To this day, UNC’s deep-seated legacy of racial subjugation continues to manifest itself in student life…. Plus, the student body remains predominantly white: approximately 72% of UNC students identify as white, while only 8% identify as Black.
Despite including Hispanics in her statistics until now, Justice Sotomayor curiously neglects to note that Hispanics are slightly “overrepresented” compared to state population, at 10%. And of course she once again neglects Asian Americans, who are 13% of UNC’s students despite being only 3% of the state population.
Justice Sotomayor does get around to addressing Asian Americans later in the opinion: Citing no evidence, JUSTICE THOMAS also suggests that race-conscious admissions programs discriminate against Asian American students.
Hold on.
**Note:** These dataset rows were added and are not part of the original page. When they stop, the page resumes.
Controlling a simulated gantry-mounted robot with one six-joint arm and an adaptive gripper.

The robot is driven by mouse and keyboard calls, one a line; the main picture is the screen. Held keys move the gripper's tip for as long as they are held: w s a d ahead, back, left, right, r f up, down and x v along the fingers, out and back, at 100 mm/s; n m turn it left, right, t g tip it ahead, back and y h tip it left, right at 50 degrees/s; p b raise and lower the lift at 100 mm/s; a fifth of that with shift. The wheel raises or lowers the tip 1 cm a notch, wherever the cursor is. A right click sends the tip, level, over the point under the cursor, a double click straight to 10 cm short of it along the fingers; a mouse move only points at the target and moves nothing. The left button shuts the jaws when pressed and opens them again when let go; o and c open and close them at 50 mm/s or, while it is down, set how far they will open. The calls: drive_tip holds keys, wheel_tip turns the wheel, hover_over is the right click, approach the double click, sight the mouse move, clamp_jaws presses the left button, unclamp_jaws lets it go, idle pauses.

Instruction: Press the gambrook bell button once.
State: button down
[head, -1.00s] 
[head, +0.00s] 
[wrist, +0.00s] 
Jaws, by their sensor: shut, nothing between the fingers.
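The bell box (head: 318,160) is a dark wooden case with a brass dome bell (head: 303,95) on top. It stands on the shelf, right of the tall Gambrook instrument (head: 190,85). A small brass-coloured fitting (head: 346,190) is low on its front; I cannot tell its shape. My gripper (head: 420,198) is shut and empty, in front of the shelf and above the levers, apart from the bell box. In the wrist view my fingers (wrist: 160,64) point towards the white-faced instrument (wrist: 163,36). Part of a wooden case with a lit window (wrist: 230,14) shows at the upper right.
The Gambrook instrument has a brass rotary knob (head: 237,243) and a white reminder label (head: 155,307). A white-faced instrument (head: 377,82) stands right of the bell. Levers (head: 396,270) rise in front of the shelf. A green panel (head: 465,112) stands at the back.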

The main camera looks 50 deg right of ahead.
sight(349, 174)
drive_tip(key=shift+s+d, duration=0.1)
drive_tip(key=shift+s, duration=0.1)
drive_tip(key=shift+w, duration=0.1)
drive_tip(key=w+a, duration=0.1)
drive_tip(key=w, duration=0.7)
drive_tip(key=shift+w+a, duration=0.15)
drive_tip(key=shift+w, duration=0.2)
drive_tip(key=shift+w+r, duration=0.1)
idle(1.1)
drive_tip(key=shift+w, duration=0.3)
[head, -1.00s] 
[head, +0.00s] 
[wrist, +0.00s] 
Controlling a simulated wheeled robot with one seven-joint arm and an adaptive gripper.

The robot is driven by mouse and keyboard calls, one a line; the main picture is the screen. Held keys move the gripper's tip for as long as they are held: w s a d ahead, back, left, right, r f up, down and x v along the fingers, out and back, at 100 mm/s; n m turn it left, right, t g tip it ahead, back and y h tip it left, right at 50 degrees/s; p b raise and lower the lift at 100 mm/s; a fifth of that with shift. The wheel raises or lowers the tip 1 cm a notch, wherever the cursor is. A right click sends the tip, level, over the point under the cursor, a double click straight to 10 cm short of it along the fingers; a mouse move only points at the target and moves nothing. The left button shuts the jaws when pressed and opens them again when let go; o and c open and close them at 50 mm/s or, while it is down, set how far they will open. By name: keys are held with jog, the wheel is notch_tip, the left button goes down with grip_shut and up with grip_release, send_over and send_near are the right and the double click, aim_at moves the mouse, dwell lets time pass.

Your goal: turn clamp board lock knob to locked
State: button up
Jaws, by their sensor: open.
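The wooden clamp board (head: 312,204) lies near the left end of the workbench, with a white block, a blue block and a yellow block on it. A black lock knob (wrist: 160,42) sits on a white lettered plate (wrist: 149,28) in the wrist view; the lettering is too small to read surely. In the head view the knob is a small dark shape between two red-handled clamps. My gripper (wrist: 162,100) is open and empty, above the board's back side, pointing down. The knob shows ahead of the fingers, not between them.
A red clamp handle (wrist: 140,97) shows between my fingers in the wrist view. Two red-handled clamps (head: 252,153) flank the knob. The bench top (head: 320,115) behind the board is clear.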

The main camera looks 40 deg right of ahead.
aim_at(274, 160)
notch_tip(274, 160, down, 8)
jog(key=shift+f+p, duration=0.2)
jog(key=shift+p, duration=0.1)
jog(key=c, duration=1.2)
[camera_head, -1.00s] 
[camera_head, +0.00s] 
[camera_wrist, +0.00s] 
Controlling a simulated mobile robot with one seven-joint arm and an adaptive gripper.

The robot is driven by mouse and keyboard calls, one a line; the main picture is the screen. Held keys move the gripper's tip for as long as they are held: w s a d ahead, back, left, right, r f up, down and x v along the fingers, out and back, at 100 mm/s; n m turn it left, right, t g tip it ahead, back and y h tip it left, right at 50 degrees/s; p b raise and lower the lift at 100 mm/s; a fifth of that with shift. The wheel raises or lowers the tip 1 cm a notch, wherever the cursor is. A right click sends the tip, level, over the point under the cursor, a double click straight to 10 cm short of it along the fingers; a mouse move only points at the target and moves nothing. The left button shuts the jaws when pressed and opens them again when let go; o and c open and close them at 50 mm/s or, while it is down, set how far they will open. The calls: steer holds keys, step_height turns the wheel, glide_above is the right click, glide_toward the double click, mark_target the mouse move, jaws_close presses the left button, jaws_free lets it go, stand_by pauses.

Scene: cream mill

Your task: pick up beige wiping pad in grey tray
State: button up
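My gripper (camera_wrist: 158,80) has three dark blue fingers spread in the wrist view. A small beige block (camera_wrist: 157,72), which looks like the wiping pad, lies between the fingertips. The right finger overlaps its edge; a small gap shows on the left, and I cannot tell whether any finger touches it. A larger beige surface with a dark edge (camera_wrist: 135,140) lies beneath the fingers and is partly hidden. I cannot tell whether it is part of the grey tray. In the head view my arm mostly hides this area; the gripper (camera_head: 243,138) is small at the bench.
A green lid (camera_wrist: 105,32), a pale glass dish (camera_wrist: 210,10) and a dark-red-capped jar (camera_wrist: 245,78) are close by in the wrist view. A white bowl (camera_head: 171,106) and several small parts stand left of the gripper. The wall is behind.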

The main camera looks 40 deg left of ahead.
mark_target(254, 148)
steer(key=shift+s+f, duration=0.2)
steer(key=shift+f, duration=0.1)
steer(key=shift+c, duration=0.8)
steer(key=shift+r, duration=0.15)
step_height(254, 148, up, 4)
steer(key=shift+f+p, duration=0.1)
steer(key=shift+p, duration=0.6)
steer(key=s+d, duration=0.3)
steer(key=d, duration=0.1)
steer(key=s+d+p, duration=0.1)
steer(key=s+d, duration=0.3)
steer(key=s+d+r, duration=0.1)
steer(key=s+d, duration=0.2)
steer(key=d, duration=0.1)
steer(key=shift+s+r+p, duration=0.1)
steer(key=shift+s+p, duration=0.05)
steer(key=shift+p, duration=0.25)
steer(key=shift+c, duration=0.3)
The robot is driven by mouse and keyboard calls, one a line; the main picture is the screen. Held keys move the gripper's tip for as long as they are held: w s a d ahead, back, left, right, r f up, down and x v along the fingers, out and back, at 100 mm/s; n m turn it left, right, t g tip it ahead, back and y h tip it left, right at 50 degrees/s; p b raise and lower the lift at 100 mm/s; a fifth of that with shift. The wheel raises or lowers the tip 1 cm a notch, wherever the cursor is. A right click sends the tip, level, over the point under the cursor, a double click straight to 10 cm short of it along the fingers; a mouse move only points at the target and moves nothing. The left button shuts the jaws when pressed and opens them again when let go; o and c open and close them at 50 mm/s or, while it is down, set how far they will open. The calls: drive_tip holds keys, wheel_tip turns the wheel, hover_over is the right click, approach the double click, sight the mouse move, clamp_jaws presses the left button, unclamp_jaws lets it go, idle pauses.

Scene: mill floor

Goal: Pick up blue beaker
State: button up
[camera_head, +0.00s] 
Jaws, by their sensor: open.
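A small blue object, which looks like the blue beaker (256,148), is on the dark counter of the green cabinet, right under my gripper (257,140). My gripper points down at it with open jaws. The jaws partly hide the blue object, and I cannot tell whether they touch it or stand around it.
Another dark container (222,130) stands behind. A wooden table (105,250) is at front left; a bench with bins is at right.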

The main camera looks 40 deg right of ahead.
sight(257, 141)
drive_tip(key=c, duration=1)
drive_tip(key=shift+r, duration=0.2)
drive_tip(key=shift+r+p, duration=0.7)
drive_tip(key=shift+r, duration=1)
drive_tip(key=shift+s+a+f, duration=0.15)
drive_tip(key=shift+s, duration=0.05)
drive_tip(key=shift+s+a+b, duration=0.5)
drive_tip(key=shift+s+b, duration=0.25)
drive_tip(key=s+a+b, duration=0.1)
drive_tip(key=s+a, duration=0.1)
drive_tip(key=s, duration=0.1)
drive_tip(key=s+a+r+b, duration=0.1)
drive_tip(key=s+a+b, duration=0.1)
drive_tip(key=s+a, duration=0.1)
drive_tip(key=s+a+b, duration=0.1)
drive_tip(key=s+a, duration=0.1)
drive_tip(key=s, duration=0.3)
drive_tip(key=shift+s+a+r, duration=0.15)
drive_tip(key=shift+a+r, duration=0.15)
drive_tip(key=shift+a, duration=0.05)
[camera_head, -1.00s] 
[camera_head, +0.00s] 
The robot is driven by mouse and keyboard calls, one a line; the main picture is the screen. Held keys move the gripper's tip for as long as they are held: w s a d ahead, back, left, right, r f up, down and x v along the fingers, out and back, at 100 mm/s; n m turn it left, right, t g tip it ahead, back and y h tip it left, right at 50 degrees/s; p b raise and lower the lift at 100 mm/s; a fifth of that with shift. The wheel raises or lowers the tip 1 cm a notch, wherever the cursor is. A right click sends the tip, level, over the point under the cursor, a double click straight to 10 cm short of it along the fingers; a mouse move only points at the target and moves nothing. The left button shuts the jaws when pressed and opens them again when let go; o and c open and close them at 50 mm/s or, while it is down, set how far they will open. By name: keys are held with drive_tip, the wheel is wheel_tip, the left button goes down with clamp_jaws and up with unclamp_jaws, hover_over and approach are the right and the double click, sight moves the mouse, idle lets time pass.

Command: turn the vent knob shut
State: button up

Putting aside the issue of Harvard’s discrimination in personality scores against Asian American applicants, and the voluminous evidence that admissions consultants advise Asian Americans to hide their identity to avoid discrimination, Justice Sotomayor is concerned about “underrepresented” minorities getting a boost in admissions. Asian Americans are substantially “overrepresented.” It seems implausible that one could boost the enrollment of the “underrepresented” without lowering the enrollment of the “overrepresented.” Admissions is a zero-sum game. Does Justice Sotomayor not understand how zero-sum games work?
Apparently not. Citing some dubious statistics, including the fact that Asian American enrollment has risen at universities (not as fast, however, as the Asian American population), she concludes, in what I can only conclude is gaslighting, that “race conscious admissions benefit all students, including racial minorities. That includes the Asian American community.”